[WHAT YOU HAVE TO DO]
Copy exactly the lines from the start of the data below through the one that carries "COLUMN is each", and only those.

[DATA EXCERPT]
= = = = =

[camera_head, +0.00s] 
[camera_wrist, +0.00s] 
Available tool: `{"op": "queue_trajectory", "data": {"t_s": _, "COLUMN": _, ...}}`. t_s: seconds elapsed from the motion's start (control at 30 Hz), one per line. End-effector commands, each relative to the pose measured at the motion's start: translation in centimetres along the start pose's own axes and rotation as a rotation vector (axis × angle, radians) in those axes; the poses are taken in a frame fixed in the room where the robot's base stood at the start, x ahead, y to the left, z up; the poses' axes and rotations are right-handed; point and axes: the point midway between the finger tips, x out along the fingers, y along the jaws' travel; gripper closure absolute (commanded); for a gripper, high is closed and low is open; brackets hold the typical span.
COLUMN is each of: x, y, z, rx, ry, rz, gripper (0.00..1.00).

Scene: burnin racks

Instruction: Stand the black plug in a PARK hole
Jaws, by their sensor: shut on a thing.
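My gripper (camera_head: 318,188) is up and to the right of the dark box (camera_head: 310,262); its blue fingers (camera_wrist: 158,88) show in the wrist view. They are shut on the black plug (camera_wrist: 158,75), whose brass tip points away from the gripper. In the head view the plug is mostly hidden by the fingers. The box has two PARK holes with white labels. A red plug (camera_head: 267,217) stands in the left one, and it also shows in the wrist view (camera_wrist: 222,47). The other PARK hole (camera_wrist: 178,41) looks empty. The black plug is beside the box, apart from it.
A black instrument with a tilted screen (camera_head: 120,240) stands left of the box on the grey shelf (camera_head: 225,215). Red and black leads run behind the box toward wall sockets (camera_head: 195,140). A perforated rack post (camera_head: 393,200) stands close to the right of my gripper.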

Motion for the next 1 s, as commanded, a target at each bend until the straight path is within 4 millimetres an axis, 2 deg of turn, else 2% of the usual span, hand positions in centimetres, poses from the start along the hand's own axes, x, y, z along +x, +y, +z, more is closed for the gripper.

= = = = =

[EXPECTED OUTPUT]
[camera_head, +0.00s] 
[camera_wrist, +0.00s] 
Available tool: `{"op": "queue_trajectory", "data": {"t_s": _, "COLUMN": _, ...}}`. t_s: seconds elapsed from the motion's start (control at 30 Hz), one per line. End-effector commands, each relative to the pose measured at the motion's start: translation in centimetres along the start pose's own axes and rotation as a rotation vector (axis × angle, radians) in those axes; the poses are taken in a frame fixed in the room where the robot's base stood at the start, x ahead, y to the left, z up; the poses' axes and rotations are right-handed; point and axes: the point midway between the finger tips, x out along the fingers, y along the jaws' travel; gripper closure absolute (commanded); for a gripper, high is closed and low is open; brackets hold the typical span.
COLUMN is each of: x, y, z, rx, ry, rz, gripper (0.00..1.00).

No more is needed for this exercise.